Selasa, 18 Desember 2012

Jadi Ibu Anak Lelaki


Anak lelakiku pulang kampung .... menghabiskan libur akhir tahun di Jakarta, sebagaimana permintaanku untuk pulang ke rumah setidaknya setiap 2 tahun. Maka .... setidaknya selama 6 minggu, pada hari kerja, aku kembali menjadi ibu dari anak tunggal lelaki dan saat akhir minggu, selama 2 hari aku menjadi ibu dari sepasang anak yang umurnya terpaut jauh.

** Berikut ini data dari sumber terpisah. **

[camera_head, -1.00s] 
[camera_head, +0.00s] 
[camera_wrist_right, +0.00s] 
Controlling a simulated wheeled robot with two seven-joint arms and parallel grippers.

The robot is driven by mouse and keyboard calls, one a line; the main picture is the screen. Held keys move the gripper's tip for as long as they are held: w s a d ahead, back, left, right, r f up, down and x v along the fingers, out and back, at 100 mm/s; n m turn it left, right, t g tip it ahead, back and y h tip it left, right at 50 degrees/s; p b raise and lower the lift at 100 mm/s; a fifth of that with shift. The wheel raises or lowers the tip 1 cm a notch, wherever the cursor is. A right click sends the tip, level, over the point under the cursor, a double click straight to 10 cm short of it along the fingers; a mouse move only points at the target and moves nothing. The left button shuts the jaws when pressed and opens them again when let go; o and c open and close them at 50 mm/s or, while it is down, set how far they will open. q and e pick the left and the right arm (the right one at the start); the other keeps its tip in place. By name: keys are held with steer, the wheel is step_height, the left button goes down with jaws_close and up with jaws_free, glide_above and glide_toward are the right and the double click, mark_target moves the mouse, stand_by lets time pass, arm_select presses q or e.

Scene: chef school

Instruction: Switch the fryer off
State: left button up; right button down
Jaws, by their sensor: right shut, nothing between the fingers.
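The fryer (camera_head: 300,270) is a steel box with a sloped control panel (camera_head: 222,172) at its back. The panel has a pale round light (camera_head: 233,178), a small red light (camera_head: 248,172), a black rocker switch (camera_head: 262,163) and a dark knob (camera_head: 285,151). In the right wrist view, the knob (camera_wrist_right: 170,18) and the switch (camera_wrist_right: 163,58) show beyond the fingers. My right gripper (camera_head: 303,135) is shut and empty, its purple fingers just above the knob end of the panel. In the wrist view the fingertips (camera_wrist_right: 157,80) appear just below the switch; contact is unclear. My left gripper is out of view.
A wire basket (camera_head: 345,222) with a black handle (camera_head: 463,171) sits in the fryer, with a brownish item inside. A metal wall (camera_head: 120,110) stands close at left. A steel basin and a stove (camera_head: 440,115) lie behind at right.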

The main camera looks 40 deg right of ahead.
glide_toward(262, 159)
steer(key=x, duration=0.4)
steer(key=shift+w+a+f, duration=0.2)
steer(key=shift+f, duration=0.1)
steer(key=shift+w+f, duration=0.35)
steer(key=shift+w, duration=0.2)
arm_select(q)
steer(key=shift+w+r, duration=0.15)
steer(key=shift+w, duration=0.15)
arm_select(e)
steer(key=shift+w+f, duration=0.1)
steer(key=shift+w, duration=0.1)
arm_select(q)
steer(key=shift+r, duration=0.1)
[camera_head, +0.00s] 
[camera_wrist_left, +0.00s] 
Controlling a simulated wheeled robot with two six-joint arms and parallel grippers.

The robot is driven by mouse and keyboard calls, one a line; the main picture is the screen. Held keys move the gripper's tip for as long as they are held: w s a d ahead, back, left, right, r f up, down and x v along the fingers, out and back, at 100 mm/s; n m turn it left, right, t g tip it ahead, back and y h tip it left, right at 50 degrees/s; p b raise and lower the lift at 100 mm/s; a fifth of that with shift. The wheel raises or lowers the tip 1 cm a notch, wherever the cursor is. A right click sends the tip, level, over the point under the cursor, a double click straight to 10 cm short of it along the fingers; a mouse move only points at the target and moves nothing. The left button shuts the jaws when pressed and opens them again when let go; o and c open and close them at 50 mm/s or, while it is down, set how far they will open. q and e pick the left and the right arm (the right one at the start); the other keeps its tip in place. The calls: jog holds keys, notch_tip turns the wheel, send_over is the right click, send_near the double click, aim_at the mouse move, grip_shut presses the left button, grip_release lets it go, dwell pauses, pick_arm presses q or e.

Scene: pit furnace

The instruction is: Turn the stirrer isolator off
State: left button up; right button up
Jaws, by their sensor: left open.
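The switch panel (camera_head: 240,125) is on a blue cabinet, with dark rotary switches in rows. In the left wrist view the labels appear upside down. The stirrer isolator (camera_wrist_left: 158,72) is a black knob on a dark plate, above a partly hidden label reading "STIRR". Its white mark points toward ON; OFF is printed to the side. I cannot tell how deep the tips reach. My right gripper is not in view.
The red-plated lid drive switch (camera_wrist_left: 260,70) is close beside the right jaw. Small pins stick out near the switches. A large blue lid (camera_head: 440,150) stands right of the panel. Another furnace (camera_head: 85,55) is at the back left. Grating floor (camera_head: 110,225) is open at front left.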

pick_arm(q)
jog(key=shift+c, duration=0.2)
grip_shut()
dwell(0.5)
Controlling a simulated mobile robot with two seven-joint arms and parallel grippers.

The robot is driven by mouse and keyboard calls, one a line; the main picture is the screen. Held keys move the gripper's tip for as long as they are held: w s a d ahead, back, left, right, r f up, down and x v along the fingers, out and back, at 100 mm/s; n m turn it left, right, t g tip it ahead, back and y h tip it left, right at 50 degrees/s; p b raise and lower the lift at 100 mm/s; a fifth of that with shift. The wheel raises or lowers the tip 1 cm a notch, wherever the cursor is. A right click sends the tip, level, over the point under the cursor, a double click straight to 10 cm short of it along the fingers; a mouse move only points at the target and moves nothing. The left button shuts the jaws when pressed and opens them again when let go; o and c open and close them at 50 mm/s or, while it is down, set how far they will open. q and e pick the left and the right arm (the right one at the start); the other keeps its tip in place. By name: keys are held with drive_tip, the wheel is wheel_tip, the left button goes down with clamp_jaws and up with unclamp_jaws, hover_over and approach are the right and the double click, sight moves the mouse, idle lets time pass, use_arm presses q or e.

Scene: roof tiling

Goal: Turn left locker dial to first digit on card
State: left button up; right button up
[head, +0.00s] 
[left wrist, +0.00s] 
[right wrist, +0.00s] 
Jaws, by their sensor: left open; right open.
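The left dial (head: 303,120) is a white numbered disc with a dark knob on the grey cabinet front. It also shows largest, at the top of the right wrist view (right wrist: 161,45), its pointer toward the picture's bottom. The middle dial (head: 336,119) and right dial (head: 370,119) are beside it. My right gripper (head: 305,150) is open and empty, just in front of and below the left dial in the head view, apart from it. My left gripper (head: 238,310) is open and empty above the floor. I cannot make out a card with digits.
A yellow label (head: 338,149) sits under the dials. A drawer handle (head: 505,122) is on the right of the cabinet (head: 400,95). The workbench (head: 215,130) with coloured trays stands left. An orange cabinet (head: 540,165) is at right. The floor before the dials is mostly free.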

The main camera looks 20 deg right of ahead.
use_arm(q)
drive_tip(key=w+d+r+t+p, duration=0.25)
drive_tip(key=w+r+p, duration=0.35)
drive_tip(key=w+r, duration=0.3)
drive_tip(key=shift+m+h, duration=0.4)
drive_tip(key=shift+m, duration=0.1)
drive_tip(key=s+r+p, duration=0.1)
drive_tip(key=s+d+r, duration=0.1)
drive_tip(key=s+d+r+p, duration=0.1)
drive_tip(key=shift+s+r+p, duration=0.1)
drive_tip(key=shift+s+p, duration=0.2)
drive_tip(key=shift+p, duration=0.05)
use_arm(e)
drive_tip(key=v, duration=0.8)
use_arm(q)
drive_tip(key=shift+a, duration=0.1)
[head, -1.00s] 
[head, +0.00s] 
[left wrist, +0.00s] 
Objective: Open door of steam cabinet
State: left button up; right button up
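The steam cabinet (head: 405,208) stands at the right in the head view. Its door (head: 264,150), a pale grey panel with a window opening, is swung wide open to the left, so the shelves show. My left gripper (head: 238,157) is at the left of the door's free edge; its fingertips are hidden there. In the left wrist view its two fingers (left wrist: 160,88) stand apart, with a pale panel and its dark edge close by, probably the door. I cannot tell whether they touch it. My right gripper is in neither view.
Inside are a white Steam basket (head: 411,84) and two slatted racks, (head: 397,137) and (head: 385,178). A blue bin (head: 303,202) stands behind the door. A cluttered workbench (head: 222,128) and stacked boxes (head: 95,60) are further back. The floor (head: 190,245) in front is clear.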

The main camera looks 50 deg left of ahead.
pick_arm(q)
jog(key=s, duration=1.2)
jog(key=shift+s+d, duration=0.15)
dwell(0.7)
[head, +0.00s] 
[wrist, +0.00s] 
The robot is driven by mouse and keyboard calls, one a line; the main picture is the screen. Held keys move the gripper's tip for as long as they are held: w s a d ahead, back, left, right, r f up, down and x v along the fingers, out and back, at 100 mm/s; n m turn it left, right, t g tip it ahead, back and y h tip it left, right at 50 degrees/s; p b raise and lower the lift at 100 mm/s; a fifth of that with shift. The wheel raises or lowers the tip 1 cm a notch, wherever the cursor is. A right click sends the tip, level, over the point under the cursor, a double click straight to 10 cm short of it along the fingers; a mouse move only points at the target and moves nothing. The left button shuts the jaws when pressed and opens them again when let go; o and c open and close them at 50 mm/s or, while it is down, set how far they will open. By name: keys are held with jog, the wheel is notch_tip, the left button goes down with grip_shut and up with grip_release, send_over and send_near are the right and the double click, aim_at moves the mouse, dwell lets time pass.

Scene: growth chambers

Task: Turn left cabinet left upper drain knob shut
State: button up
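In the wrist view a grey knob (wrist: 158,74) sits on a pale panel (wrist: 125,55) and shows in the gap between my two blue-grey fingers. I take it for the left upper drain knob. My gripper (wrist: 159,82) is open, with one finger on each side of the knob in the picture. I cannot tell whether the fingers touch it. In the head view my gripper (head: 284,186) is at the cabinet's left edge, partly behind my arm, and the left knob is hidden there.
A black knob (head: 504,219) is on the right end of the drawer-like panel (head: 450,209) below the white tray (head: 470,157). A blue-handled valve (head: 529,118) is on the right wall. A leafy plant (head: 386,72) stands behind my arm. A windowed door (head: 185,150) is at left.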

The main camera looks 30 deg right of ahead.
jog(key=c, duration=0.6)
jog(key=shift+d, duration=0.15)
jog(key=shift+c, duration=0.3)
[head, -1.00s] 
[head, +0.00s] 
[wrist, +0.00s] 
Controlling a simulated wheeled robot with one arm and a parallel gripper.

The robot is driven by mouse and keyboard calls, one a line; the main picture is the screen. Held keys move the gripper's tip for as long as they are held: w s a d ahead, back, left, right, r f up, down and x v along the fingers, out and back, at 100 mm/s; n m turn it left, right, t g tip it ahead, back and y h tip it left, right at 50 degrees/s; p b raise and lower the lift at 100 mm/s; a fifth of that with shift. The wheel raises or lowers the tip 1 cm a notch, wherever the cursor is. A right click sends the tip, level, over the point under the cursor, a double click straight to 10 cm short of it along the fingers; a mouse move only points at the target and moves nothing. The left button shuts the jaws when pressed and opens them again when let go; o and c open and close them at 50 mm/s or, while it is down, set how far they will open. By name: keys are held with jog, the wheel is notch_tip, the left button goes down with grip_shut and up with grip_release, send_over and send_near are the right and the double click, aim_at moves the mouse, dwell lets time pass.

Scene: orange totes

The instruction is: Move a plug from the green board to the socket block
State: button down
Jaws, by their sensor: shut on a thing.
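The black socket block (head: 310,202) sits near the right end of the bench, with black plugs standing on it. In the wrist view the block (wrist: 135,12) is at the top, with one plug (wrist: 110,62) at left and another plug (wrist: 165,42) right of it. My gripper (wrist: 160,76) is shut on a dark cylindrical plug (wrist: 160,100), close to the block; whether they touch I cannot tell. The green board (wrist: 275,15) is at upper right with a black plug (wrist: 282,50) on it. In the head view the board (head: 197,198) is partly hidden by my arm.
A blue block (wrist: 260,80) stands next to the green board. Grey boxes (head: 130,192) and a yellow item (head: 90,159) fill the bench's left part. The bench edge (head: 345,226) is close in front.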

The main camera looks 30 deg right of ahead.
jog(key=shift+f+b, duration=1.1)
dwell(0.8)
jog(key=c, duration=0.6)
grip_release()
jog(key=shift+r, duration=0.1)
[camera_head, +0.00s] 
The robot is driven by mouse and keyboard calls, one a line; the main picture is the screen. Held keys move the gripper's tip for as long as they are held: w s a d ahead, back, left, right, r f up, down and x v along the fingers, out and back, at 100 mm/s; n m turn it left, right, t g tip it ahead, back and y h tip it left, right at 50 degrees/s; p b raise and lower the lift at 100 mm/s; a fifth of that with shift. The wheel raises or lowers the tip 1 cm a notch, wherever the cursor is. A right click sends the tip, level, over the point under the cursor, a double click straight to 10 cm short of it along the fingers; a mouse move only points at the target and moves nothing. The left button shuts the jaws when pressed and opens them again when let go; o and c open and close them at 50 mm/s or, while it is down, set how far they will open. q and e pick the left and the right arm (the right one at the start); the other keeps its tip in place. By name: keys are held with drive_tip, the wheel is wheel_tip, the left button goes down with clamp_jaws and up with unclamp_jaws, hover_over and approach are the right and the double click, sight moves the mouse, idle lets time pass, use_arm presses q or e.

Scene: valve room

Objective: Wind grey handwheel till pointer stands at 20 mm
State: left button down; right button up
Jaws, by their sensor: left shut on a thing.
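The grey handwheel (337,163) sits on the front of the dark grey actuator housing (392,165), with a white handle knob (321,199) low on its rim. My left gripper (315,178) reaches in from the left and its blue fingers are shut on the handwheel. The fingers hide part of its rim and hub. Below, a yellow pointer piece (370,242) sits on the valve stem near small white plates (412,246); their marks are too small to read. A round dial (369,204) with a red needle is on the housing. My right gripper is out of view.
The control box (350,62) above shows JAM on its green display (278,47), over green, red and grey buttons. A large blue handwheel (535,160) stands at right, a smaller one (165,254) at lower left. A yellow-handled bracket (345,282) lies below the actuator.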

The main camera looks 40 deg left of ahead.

Anak ….., berapapun usianya selalu dan tetap menjadi anak bagi orangtuanya. Terutama buat ibunya. Keinginan untuk "memberikan" yang terbaik bagi anak, walau itu dilihat dari sudut pandang keibuannya, selalu tidak pernah bisa lepas begitu saja. Keterikatan emosional yang mungkin terbawa secara alamiah selama seorang ibu mengandung anak selama 9 bulan dalam rahimnya, ternyata tidak mudah pupus. Kondisi ini, mungkin atau lebih tepat dikatakan secara tegas, sangat menyebalkan buat si anak.

Begitulah …., minggu lalu anak lelakiku pulang ke rumah. Usianya tentu tidak muda lagi … sudah 2x usia anak gadisku yang saat ini duduk di bangku SMA dan sebagai ibu, aku berusaha sedapat mungkin untuk tidak masuk terlalu jauh ke dalam kehidupan pribadinya…. Perlakuan ini tentu harus berbeda saat menghadapi anak gadis remaja, yang bahkan oleh direktur pendidikan sekolahnyapun, sebagai orangtua, kami diminta untuk mengawasi anak dengan sangat ketat.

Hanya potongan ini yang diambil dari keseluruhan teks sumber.